**TASK OBJECTIVE**
Return, word for word, the lines from the line holding "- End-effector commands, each" through the line holding "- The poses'". Include both end lines and no others.
____ RECORDS
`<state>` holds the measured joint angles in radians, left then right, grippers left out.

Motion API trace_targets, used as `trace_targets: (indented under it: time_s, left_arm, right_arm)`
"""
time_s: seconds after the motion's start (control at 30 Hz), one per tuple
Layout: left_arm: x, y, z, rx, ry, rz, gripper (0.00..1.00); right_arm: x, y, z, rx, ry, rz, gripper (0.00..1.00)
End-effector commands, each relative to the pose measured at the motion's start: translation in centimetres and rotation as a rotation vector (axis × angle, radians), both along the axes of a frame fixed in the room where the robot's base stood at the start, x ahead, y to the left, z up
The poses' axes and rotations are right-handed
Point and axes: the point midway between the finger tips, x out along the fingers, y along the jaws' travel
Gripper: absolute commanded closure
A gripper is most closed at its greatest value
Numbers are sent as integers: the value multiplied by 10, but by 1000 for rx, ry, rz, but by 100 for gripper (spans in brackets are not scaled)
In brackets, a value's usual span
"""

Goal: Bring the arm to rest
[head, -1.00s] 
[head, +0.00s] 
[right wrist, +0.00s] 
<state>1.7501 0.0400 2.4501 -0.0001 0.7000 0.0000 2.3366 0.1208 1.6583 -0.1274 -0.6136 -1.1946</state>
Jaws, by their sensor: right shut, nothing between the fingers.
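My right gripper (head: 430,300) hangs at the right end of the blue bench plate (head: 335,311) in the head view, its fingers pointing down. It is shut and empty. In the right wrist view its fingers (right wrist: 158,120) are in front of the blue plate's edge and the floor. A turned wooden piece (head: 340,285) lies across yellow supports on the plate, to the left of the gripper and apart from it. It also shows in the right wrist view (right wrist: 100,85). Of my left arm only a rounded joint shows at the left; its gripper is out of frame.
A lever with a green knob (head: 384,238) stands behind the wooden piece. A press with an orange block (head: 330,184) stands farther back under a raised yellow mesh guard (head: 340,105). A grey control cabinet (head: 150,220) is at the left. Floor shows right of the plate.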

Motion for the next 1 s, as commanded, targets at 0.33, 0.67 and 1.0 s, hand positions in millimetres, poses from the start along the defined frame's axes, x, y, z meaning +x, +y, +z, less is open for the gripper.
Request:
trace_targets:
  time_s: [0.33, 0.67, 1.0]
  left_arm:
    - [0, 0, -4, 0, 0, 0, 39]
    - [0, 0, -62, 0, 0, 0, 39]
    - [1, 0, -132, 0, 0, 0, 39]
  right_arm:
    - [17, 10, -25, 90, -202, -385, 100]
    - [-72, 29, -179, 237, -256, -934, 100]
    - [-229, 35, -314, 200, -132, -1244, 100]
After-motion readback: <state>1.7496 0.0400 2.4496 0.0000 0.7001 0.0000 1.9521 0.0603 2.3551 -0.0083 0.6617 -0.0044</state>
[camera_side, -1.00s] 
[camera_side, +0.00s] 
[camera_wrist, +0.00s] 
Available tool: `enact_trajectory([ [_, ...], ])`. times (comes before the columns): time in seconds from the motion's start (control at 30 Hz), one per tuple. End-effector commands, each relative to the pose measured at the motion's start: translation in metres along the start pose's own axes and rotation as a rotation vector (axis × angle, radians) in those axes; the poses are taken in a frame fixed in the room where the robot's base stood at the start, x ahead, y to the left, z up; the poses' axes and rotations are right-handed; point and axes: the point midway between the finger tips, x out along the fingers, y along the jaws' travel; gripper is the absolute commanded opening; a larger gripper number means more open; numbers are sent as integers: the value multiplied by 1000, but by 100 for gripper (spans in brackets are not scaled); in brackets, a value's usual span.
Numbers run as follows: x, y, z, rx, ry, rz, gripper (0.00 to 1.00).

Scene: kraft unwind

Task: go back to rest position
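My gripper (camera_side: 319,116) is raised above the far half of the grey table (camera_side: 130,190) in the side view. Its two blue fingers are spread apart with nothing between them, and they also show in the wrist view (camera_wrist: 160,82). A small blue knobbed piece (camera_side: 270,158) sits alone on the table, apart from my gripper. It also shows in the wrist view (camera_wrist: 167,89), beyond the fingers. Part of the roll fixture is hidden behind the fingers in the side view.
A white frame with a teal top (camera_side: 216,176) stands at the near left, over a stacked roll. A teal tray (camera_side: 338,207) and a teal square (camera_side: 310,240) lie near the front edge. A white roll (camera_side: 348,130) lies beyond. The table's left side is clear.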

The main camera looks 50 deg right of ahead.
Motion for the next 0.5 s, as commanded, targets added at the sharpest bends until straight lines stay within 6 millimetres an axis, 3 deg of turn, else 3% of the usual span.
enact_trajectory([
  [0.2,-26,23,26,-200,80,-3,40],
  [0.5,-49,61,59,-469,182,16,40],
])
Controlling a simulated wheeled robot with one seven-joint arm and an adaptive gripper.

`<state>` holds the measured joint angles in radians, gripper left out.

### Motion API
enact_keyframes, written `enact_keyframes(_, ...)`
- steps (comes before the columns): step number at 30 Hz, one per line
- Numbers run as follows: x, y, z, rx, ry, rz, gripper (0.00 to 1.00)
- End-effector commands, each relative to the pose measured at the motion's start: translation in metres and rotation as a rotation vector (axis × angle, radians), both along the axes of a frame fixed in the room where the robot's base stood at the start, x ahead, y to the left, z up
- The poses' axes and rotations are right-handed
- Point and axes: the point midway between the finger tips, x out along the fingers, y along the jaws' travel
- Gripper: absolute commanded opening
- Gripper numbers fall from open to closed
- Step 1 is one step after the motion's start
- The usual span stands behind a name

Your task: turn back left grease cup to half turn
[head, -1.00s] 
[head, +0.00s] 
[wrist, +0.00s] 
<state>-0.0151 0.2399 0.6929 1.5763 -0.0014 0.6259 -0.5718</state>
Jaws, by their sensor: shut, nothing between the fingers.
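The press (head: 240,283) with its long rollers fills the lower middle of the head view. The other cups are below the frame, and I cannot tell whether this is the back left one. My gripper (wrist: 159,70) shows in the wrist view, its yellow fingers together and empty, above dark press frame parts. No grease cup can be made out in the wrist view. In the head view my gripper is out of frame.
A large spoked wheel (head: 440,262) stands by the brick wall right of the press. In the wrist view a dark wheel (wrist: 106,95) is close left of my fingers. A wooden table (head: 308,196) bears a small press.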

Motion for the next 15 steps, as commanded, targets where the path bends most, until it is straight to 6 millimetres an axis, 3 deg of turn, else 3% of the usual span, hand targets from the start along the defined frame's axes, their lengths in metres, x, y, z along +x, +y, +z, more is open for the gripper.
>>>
________
**COMPLETE RESPONSE**
- End-effector commands, each relative to the pose measured at the motion's start: translation in metres and rotation as a rotation vector (axis × angle, radians), both along the axes of a frame fixed in the room where the robot's base stood at the start, x ahead, y to the left, z up
- The poses' axes and rotations are right-handed

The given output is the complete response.